John Gallagher Detroit Free Press
An auction in Detroit Sunday of rare architectural drawings for the lost World Trade Center twin towers in New York has fallen under a legal cloud due to questions of who owns the documents created by famed architect Minoru Yamasaki.
Eric Teschke, a former worker at Yamasaki & Associates, took home a set of the World Trade Center design documents several years ago when the Yamasaki & Associates office was moving and disposing of many of its older papers.
DuMouchelles, the auction house in downtown Detroit, is scheduled to auction off that set of World Trade Center design documents on Sunday. The DuMouchelles website estimated that the documents, described in Lot 2022, could be worth $30,000 to $50,000.
But publicity about the auction has generated legal problems for Teschke. For one thing, Robert Szantner, head of Yamasaki RSA architects in Birmingham, the successor firm to the old Yamasaki firm that went out of business in 2010, said Friday the documents may technically belong to him since he bought the intellectual property of the old Yamasaki firm when it imploded due to financial problems, although he acknowledged that Teschke was probably given permission at the time to take them.
And yet another issue stems from a lawsuit filed years ago against the former Yamasaki firm. Attorneys represented creditors with claims against the old Yamasaki firm have already contacted Teschke demanding any proceeds from the auction.
“They sent me a court order,” Teschke said Friday. “They’re trying to come after the money for this thing. So I had to get lawyers now and we’re going to have to figure out what the heck we’re going to do.
“It’s really frustrating,” he said. “I’ve spent several years trying to generate interest in these things. I’ve flown all around the United States, to Christie’s and Sotheby’s, I’ve gone to Pawn Stars in Las Vegas, I’ve been to Chicago. And these guys just come in and say, ‘Alright, we want this money.’ I’m like, ‘Oh, great, thanks, let me do the legwork and then you guys can just take it off me.'”
Teschke said his set are the only copies in circulation available for purchase. Another set of the World Trade Center design documents created by the Yamasaki firm is kept at the State Archives in Lansing but is not for sale.

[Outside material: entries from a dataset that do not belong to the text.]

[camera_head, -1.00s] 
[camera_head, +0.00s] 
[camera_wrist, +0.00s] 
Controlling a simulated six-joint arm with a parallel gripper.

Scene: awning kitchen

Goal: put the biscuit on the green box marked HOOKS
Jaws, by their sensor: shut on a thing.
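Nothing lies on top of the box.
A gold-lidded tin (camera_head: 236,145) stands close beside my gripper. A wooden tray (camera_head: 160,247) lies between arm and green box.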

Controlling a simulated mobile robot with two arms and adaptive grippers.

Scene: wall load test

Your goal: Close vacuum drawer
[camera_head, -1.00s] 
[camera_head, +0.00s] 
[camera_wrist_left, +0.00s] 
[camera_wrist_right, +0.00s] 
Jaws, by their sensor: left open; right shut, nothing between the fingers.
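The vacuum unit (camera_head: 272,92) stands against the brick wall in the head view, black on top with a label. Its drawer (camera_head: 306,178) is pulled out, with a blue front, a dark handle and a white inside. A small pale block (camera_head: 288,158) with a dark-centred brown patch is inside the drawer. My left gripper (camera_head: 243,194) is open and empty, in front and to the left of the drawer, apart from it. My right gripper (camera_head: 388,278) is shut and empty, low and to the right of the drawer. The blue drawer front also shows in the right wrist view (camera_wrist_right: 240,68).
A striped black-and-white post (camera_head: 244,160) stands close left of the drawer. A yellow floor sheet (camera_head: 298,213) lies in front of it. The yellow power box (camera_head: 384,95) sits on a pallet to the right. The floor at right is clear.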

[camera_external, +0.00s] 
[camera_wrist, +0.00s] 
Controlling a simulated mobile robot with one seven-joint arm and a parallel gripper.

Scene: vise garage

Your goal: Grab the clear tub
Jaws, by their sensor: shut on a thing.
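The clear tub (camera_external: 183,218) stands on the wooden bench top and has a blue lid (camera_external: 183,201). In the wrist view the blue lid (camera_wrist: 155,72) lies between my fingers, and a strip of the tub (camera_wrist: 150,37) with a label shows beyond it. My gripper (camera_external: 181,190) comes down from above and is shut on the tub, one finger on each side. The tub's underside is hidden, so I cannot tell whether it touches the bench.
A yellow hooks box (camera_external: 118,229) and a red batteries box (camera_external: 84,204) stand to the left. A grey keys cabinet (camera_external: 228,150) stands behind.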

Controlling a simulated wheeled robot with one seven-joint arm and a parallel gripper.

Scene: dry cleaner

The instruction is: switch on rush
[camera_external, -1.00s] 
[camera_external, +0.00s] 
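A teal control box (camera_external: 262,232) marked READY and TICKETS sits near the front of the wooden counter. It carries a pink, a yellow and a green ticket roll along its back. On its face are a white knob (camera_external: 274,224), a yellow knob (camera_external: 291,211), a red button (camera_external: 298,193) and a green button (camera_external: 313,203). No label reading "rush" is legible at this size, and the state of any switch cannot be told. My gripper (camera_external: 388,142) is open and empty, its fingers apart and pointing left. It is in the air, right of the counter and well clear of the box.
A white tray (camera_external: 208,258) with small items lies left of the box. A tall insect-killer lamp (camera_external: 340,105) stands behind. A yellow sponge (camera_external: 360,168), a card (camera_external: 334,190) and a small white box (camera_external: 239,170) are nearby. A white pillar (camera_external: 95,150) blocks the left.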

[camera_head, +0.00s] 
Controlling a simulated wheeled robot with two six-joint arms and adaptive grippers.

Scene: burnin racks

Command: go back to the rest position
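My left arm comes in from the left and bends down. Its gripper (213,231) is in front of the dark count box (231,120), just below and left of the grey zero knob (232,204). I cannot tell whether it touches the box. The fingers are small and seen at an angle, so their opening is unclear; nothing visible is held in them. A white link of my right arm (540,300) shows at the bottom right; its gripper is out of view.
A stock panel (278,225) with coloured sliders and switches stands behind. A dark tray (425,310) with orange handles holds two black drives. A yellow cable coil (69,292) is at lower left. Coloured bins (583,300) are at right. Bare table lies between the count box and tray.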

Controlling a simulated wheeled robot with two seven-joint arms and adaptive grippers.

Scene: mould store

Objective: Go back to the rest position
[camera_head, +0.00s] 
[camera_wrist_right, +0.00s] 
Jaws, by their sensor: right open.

It’s possible but not known at this time whether other copies are on file at the New York City Building Department or at other entities involved in the World Trade Center construction.
Minoru Yamasaki was a Japanese-American architect born in Seattle who came to Detroit in the mid-1940s to work for the old Smith, Hinchman & Grylls firm, now known as SmithGroupJJR. He soon started his own firm here and became world renown for his modernist designs, the most famous of which was the World Trade Center project. He died in 1986.